REQUIREMENT -
The line holding "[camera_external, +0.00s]" is the last one to output; start at the first line of the data, keep every line in between exactly, and leave out pictures.

*** GIVEN RECORDS ***

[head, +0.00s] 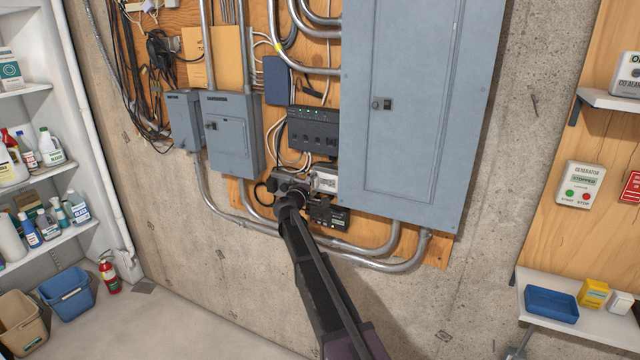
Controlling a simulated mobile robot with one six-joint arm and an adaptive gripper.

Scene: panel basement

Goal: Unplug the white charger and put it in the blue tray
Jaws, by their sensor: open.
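My gripper (291,189) is up at the lower part of the wooden panel board, just under the black unit with green lights. It is small and dark here, with its jaws open; the gap between the fingers is hard to make out. A small white block (325,180) shows just right of the gripper and may be the white charger; I cannot tell whether the gripper touches it. Its plug and socket are not clear. The blue tray (551,304) lies on the low white shelf at the right, far from the gripper, and looks empty.
A yellow box (593,294) and a small white box (620,302) stand right of the tray. The large grey panel (415,110), a smaller grey box (231,135) and metal conduits surround the gripper. Black cables (128,75) hang at upper left. Open floor lies lower left.

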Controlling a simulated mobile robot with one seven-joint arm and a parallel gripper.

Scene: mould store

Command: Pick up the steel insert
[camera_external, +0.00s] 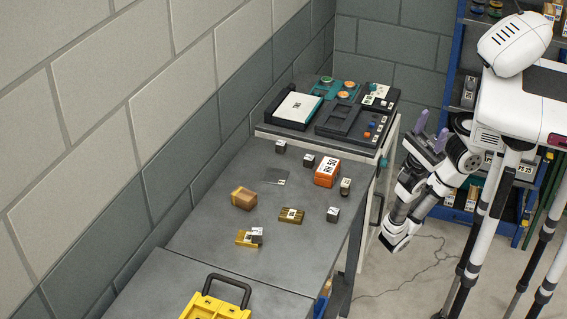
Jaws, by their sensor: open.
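Several small grey metal-looking blocks with white labels are on the grey bench; I cannot tell which is the steel insert. One grey block (280,147) is near the back, another block (308,161) is just right of it, and a third block (333,215) is near the right edge. A further block (257,235) touches or rests on a yellow-brown piece (244,239). My gripper (431,130), with purple fingers pointing up, is open and empty. It is off the bench to the right, well apart from all the blocks.
The bench (215,205) also holds an orange labelled box (327,172), a small labelled cylinder (346,187), a flat grey plate (277,178), a brown block (244,198) and a brass-coloured piece (291,215). A dark tray station (350,122) stands behind. A yellow case (215,307) is in front.

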***

EXERCISE OUTPUT -
[head, +0.00s] 
Controlling a simulated mobile robot with one six-joint arm and an adaptive gripper.

Scene: panel basement

Goal: Unplug the white charger and put it in the blue tray
Jaws, by their sensor: open.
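My gripper (291,189) is up at the lower part of the wooden panel board, just under the black unit with green lights. It is small and dark here, with its jaws open; the gap between the fingers is hard to make out. A small white block (325,180) shows just right of the gripper and may be the white charger; I cannot tell whether the gripper touches it. Its plug and socket are not clear. The blue tray (551,304) lies on the low white shelf at the right, far from the gripper, and looks empty.
A yellow box (593,294) and a small white box (620,302) stand right of the tray. The large grey panel (415,110), a smaller grey box (231,135) and metal conduits surround the gripper. Black cables (128,75) hang at upper left. Open floor lies lower left.

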Controlling a simulated mobile robot with one seven-joint arm and a parallel gripper.

Scene: mould store

Command: Pick up the steel insert
[camera_external, +0.00s] 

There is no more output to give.